The headline does not make it clear that Ignatieff has no intention of raising taxes at present but only when the economy has turned around for some while. The main other way in which deficits are reduced to is to cut programs or funding for them. Conservatives typically love to cut entitlements and reduce the safety net but who knows the Liberals might do the same as the less unpopular method among those who can fund the party!
No doubt some Conservative commentators will be jumping all over Ignatieff for saying this.
Fight deficit with tax hike: Ignatieff
It's unreasonable to rule out increase, Liberal Leader says, but recovery mustn't be slowed
The Canadian Press, with staff
April 15, 2009
WATERLOO, ONT. -- Federal taxes will have to rise to pay off Canada's burgeoning deficit, but not at the expense of economic recovery, Liberal Leader Michael Ignatieff said yesterday.
The Conservative Party quickly jumped on Mr. Ignatieff's comments, highlighting them at the top of their website.
"We will have to raise taxes," but not at the expense of hurting the recovery from this recession, Mr. Ignatieff, on a four-day tour of Southwestern Ontario, told a meeting of the Cambridge Chamber of Commerce.
"An honest politician" cannot exclude a tax hike as an option, Mr. Ignatieff said in response to a question from Cambridge, Ont., business leader John Bell, who wanted to known when the federal debt will be paid back.
"I am not going to load a deficit onto your children or mine," Mr. Ignatieff said after a speech that centred on the need for the federal government to unite people rather than divide them during these trying economic times.

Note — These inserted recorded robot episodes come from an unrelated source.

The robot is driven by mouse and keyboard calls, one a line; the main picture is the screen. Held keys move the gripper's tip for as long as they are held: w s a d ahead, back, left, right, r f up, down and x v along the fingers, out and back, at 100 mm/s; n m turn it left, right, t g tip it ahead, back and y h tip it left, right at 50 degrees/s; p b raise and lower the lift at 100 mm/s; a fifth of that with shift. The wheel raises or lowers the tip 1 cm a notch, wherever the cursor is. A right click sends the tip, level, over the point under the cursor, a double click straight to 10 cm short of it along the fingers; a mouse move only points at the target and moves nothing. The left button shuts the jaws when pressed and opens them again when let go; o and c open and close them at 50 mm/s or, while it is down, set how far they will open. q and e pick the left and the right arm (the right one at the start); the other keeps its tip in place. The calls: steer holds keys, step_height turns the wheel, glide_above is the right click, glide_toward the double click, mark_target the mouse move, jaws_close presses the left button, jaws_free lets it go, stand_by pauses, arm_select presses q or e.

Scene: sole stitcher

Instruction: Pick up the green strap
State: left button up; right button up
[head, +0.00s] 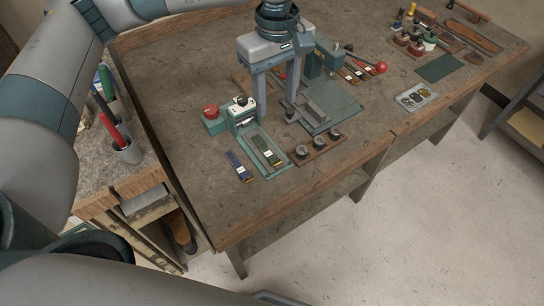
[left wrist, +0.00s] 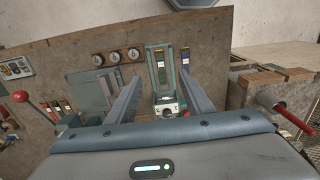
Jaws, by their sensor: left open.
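The green strap (head: 266,152) lies lengthwise in a green tray (head: 282,172) in front of a small machine with a white top on the workbench. It also shows in the left wrist view (left wrist: 160,68), between my finger ends in the picture. My left gripper (head: 276,116) is open and empty, pointing down above the bench behind the strap. A gap above the bench seems to remain, but its size is hard to tell. My right gripper is not in view.
A blue strap (head: 238,165) lies left of the tray. A wooden block with several round dials (head: 318,147) stands on its right. The small machine (head: 241,112) and a red button (head: 211,112) are close to my left gripper. Bare bench lies in front.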

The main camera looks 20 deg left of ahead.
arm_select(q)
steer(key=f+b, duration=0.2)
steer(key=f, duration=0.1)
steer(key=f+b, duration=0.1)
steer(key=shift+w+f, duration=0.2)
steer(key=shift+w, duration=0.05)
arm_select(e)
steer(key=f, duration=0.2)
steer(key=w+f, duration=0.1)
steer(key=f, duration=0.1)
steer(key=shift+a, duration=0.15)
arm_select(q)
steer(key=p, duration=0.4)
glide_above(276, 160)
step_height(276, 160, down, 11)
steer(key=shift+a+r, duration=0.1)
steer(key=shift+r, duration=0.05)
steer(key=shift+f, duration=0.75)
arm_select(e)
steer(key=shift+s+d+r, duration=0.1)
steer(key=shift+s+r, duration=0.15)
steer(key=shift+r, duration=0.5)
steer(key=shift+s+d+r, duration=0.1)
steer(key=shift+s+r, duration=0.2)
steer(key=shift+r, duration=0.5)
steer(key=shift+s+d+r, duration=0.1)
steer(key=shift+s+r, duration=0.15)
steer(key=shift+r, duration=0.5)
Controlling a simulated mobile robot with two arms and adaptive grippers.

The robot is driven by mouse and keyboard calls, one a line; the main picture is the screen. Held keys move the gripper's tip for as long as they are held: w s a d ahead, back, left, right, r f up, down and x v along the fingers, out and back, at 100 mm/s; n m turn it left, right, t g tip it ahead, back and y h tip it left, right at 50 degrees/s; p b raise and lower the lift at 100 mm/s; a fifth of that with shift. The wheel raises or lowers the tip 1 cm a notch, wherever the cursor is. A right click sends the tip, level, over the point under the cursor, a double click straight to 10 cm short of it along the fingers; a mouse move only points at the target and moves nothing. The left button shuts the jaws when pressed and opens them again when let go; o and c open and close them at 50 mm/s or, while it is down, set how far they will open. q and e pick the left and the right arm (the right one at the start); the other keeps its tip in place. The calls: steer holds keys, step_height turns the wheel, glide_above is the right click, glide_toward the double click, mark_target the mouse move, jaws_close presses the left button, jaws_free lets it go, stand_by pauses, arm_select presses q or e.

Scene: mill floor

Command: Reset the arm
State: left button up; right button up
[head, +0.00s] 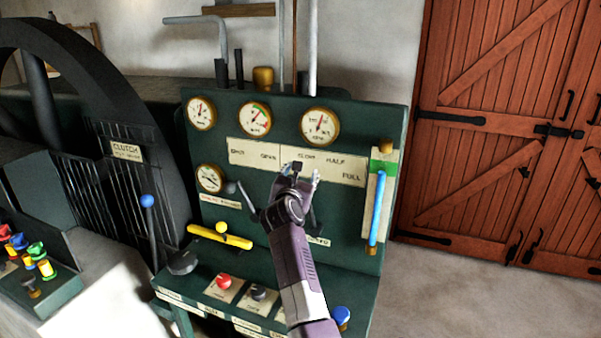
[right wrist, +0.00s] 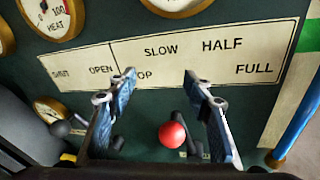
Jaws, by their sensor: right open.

He also slammed federal Finance Minister Jim Flaherty for labelling this recession as mild.
"You wonder what country he is in," Mr. Ignatieff said.
Michael O'Shaughnessy, Mr. Ignatieff's press secretary, said later that the party has "no plan and no desire to raise taxes" in a recession.
Later in Waterloo, Ont., Mr. Ignatieff said the federal Liberal Party supports a national standard for employment insurance eligibility to "even out unfairness" in the current system. "We want an EI system that is fair and equitable," Mr. Ignatieff told about 200 people attending a Kitchener-Waterloo Chamber of Commerce meeting.
Mr. Ignatieff said many Canadians can't access EI because the standard for eligibility differs depending on where a person lives. In Southwestern Ontario there are six different standards, and 54 across Canada, he said.
"We think a national standard is fair," Mr. Ignatieff said.
He said his party is "actively working" on developing a national EI standard that will be part of his party's election platform.
The Etobicoke-Lakeshore MP later told reporters the cost of a national employment insurance standard hasn't been determined.
Mr. Ignatieff also said municipalities "haven't seen a dime yet" of the money promised in the government's economic stimulus budget.
The money should be funnelled to municipalities as they know best how to spend it, not federal bureaucrats, Mr. Ignatieff said.
And he said government investment in science and technology is key to creating jobs, but that federal funding for this sector has dropped since the Tories took power.